#### Exercise details:
Quote all of the data below exactly, please.

#### Available data:
# # # #
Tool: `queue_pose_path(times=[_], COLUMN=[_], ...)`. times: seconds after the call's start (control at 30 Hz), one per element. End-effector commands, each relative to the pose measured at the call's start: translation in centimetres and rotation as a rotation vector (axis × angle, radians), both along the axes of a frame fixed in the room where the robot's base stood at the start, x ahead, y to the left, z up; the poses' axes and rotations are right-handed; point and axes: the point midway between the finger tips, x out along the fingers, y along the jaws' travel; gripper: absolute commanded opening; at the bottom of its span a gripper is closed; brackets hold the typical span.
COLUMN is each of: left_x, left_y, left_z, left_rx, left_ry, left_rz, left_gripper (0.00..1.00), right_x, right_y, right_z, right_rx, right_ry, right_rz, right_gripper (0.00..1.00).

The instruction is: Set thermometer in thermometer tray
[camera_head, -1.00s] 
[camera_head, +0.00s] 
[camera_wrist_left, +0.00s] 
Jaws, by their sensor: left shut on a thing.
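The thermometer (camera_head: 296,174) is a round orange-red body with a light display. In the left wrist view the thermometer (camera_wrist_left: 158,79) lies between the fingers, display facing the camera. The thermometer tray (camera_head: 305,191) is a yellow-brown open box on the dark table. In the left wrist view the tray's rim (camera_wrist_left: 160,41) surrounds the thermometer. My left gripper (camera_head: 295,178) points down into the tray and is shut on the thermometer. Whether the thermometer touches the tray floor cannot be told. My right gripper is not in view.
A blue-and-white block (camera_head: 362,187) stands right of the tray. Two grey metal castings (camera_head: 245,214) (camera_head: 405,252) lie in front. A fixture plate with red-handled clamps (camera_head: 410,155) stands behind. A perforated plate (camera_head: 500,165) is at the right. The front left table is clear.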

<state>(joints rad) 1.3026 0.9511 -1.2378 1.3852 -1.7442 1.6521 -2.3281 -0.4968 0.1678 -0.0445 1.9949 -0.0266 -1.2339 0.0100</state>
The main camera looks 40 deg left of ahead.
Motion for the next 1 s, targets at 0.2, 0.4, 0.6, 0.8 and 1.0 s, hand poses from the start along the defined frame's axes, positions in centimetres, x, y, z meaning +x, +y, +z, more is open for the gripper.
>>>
# # # #
#### Full response:
Tool: `queue_pose_path(times=[_], COLUMN=[_], ...)`. times: seconds after the call's start (control at 30 Hz), one per element. End-effector commands, each relative to the pose measured at the call's start: translation in centimetres and rotation as a rotation vector (axis × angle, radians), both along the axes of a frame fixed in the room where the robot's base stood at the start, x ahead, y to the left, z up; the poses' axes and rotations are right-handed; point and axes: the point midway between the finger tips, x out along the fingers, y along the jaws' travel; gripper: absolute commanded opening; at the bottom of its span a gripper is closed; brackets hold the typical span.
COLUMN is each of: left_x, left_y, left_z, left_rx, left_ry, left_rz, left_gripper (0.00..1.00), right_x, right_y, right_z, right_rx, right_ry, right_rz, right_gripper (0.00..1.00).

The instruction is: Set thermometer in thermometer tray
[camera_head, -1.00s] 
[camera_head, +0.00s] 
[camera_wrist_left, +0.00s] 
Jaws, by their sensor: left shut on a thing.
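The thermometer (camera_head: 296,174) is a round orange-red body with a light display. In the left wrist view the thermometer (camera_wrist_left: 158,79) lies between the fingers, display facing the camera. The thermometer tray (camera_head: 305,191) is a yellow-brown open box on the dark table. In the left wrist view the tray's rim (camera_wrist_left: 160,41) surrounds the thermometer. My left gripper (camera_head: 295,178) points down into the tray and is shut on the thermometer. Whether the thermometer touches the tray floor cannot be told. My right gripper is not in view.
A blue-and-white block (camera_head: 362,187) stands right of the tray. Two grey metal castings (camera_head: 245,214) (camera_head: 405,252) lie in front. A fixture plate with red-handled clamps (camera_head: 410,155) stands behind. A perforated plate (camera_head: 500,165) is at the right. The front left table is clear.

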<state>(joints rad) 1.3026 0.9511 -1.2378 1.3852 -1.7442 1.6521 -2.3281 -0.4968 0.1678 -0.0445 1.9949 -0.0266 -1.2339 0.0100</state>
The main camera looks 40 deg left of ahead.
Motion for the next 1 s, targets at 0.2, 0.4, 0.6, 0.8 and 1.0 s, hand poses from the start along the defined frame's axes, positions in centimetres, x, y, z meaning +x, +y, +z, more is open for the gripper.
>>>

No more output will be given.